Silly fun.
That's what's in store for those who head to the Fallon House in Columbia State Historic Park for "A Second Helping, The Church Basement Ladies Sequel." The production, which runs through June 8, is Sierra Repertory Theatre's answer to the success of last year's production of Church Basement Ladies.
A cast of five pull off the Lutheran church kitchen based musical comedy that celebrates the unsung women who work behind the scenes - often while missing the real activity of the church. The play is set in 1969 and 1970 in Minnesota and reflects how the women are forced to go along with change while wrestling their desires to stick with strict religious upbringing. There's the prudish and uptight matriarch, Mrs. Lars Snustad (played by Caitlin Randall) who runs the show and garners laughs for her awkward misuse of terms. Then there is the next-in-line Karin Engelson (Nancy O'Bryan) waiting to take the reins. Her daughter and the young mom-to-be Beverly Signe Hauge (Paige Herschell of Los Angeles) provides comic interjections while community historian Mavis Gilmerson (played by Becky Saunders) who can rattle off everyone's lineage -- as soon as her hot flash passes.

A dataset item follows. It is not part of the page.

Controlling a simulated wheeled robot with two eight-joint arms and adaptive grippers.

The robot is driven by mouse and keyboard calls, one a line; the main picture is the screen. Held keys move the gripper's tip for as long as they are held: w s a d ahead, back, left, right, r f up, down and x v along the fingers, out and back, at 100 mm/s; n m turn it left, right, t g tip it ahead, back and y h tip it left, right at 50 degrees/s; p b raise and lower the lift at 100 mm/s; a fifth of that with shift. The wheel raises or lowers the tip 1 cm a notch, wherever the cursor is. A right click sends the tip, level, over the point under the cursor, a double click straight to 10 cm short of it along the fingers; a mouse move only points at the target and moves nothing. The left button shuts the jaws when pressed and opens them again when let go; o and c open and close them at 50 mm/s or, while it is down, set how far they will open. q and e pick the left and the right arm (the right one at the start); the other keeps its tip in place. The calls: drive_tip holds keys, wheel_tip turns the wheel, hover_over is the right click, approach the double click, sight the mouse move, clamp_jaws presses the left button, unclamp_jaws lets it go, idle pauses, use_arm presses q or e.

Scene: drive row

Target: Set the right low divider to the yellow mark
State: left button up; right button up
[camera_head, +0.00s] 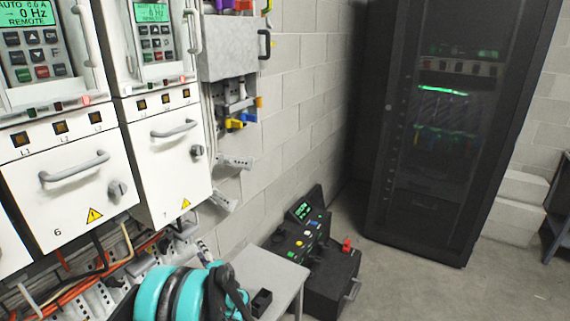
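I cannot pick out the right low divider or its yellow mark with certainty in this view. Two white drive cabinets, one marked 6 (65,175) and one marked 7 (168,165), stand at the left, each with a grey handle and a knob. Below them is an open space with orange cables and white perforated strips. My left gripper (236,294) is dark and shows at the bottom, beside the teal bands of my arm, above a grey table. Its fingers are partly hidden, and I cannot tell whether they are open. My right gripper is out of view.
The small grey table (268,270) carries a small black block (262,301). A black control console (303,230) and black box (331,283) stand behind it. A dark server rack (435,130) stands at the back right. Concrete floor is clear at the lower right.

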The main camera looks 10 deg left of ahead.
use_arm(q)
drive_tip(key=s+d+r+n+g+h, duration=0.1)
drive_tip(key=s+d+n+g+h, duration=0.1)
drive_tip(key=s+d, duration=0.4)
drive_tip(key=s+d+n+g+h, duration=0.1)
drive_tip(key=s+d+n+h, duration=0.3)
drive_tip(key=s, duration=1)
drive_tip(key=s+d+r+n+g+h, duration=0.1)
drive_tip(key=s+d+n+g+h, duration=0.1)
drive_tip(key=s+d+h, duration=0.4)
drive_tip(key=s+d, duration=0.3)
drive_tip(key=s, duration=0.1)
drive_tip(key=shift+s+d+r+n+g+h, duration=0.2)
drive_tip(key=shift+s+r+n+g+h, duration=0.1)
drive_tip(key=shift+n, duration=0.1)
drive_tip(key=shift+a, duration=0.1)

SRT audiences first met the ladies last year when they brought the house down in Church Basement Ladies, based on the best-selling book "Growing Up Lutheran" by Janet Letnes Martin and Suzann Nelson. Why so popular? You don't have to be Lutheran to relate.

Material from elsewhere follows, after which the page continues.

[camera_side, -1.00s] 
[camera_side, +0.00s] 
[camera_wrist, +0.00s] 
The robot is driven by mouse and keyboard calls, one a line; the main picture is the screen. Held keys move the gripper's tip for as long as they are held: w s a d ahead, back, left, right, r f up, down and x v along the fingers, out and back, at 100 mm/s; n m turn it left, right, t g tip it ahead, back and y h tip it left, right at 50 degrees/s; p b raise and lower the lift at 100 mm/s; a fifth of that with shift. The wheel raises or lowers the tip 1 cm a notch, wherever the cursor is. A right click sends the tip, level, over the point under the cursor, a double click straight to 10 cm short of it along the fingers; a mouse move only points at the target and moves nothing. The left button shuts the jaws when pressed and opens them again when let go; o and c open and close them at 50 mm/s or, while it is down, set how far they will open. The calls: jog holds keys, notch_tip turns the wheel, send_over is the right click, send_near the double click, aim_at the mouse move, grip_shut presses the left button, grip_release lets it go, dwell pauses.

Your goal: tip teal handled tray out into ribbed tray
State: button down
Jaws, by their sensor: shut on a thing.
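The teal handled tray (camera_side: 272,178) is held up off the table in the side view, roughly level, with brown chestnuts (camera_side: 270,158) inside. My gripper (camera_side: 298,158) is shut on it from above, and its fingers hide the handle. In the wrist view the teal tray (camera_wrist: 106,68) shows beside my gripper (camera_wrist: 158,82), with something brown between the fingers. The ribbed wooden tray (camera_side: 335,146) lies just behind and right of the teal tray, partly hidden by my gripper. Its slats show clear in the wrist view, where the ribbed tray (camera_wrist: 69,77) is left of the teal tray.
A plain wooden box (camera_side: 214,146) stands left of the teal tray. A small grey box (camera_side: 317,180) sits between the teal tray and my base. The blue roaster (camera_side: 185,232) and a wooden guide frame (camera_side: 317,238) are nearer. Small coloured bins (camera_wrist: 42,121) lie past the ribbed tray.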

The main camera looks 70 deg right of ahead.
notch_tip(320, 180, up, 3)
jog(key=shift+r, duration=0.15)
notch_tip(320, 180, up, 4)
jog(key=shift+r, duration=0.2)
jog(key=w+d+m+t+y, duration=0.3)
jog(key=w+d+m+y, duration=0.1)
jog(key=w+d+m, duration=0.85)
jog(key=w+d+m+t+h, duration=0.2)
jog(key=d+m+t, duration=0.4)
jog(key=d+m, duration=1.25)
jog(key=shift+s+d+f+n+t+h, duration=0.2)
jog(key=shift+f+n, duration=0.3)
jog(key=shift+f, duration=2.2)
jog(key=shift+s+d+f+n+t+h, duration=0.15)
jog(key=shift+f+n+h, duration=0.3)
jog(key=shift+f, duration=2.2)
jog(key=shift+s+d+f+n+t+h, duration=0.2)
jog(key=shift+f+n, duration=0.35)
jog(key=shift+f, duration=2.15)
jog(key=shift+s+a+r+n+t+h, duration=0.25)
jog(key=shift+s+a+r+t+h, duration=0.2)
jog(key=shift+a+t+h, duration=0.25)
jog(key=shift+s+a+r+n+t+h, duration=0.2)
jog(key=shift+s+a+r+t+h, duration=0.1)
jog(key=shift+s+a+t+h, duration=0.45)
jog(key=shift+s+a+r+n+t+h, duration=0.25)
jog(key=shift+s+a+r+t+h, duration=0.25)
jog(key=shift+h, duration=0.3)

"The thing people respond to is the friendship of the ladies," said Sara Jones, SRT's managing director. "The playwrights just have such a lovely grasp on the women and what's funny and heartwarming about their relationships."
Ryan William Bailey plays the church's dry and far-from-hip pastor who pops into the kitchen throughout the play in an honest attempt to relate to a world of women he doesn't quite get while being pulled back to the church activity of the moment, such as a slide show presentation by missionaries or an out-of-control youth gathering.
The younger set will probably want to skip this play as it is clearly best fitted for older audiences who can relate to church life or those who lived the 1970s. There is no understandable plot except laughs as women struggle with their own significance as servants or how or if they should move with the times. The songs, although lively and fun, are at times corny.
"It's really about the small societies that build themselves to support the greater institutions," Jones said. "It's fun - lovely, silly fun."